- **Given problem**:
Go through the data below and gather each line containing "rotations".

- **Given data**:
»»

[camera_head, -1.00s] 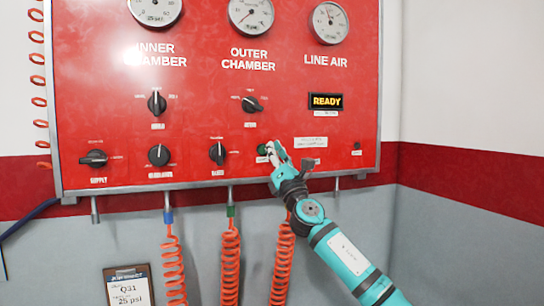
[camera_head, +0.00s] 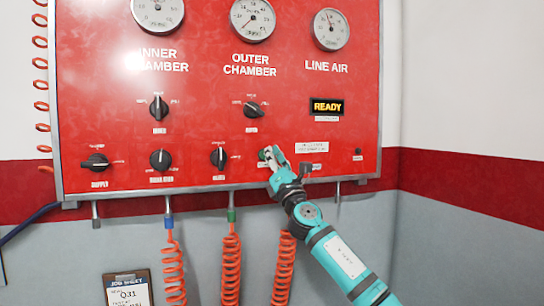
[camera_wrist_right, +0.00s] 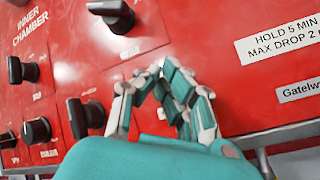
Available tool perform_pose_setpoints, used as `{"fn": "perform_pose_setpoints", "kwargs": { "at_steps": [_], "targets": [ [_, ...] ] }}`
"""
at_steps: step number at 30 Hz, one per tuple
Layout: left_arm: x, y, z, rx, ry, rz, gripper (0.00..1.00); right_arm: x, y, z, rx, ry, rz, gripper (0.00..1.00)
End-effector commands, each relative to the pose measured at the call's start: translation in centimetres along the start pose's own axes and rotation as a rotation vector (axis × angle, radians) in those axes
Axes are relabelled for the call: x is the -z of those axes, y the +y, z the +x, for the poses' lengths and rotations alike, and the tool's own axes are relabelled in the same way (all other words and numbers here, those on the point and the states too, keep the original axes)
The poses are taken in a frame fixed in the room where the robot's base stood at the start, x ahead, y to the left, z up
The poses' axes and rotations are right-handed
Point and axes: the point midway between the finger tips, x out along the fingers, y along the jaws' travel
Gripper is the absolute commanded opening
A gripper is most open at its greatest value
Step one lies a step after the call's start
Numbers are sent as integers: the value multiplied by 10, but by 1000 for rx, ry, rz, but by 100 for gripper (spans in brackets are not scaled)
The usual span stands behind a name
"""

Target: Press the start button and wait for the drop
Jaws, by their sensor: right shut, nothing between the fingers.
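The red test panel (camera_head: 300,95) fills the upper part of the head view. Its small green button (camera_head: 262,154) sits in the lower row and is partly covered by my right gripper (camera_head: 272,153). The gripper's fingertips are at the button; I cannot tell whether they touch it or whether it is pushed in. In the right wrist view, the shut, empty fingers (camera_wrist_right: 158,74) point at the red panel, and the button is not clearly visible. The display (camera_head: 326,106) reads READY. The left gripper is not in view.
Several black knobs (camera_head: 160,160) stick out of the panel left of my gripper. Gauges, including the line air gauge (camera_head: 331,29), are along the top. Orange coiled hoses (camera_head: 231,265) hang below. A job sheet clipboard (camera_head: 127,290) is at the bottom left.

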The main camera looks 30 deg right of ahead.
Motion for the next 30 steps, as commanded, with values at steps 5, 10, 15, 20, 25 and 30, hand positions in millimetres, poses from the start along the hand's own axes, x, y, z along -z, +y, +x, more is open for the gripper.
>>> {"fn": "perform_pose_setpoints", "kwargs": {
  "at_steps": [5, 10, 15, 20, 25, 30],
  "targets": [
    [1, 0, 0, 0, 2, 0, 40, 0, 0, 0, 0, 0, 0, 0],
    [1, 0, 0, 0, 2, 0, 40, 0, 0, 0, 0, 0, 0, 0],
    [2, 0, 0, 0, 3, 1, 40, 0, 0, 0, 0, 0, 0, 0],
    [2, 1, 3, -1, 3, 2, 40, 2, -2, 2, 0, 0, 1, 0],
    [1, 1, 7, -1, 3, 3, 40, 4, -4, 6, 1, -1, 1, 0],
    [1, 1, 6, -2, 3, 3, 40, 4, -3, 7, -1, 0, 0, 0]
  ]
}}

««

- **Expected answer**:
Axes are relabelled for the call: x is the -z of those axes, y the +y, z the +x, for the poses' lengths and rotations alike, and the tool's own axes are relabelled in the same way (all other words and numbers here, those on the point and the states too, keep the original axes)
The poses' axes and rotations are right-handed

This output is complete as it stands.